### PROBLEM TO SOLVE
Give again only the lines running from the one with "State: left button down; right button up" through the one with "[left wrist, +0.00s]", inclusive. Omit every picture.

### RAW DATA

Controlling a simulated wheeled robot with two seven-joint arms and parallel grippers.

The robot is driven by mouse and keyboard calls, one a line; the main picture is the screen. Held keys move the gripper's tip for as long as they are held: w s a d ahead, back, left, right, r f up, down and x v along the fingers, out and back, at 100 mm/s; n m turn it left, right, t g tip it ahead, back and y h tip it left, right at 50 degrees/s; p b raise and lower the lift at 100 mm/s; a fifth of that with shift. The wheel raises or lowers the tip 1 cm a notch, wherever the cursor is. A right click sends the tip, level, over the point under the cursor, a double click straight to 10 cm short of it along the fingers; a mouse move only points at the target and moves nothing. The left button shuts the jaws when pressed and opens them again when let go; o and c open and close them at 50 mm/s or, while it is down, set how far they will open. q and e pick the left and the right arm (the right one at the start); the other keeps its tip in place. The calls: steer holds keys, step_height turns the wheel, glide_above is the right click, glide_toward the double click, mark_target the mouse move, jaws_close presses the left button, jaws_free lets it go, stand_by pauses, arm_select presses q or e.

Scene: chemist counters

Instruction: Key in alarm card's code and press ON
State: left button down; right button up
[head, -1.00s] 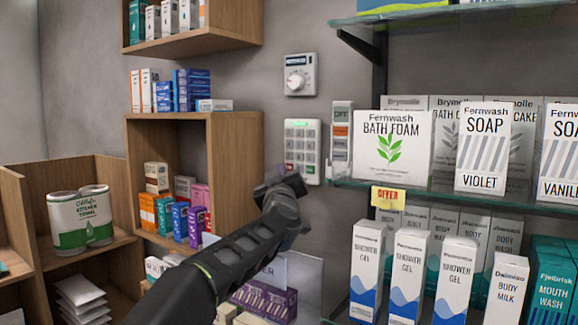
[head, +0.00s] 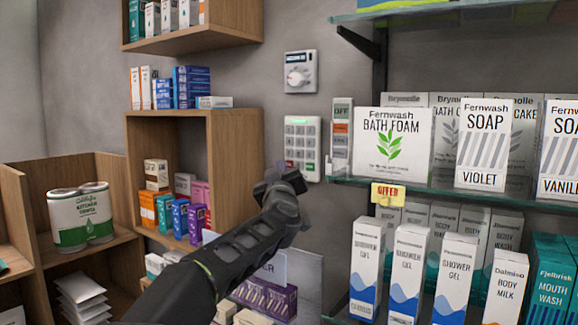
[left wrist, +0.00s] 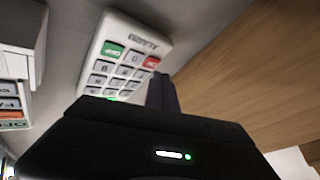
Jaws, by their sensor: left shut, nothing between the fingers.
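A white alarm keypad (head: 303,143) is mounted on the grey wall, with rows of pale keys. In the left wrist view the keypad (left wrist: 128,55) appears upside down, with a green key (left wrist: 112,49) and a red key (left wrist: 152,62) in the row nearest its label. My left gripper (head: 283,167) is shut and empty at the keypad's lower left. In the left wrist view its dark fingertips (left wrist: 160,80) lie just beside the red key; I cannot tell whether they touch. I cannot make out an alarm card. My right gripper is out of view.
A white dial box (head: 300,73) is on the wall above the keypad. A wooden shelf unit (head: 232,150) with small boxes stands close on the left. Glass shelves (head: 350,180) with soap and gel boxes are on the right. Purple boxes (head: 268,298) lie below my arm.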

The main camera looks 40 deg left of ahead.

### SOLUTION FOR THIS TASK
State: left button down; right button up
[head, -1.00s] 
[head, +0.00s] 
[left wrist, +0.00s] 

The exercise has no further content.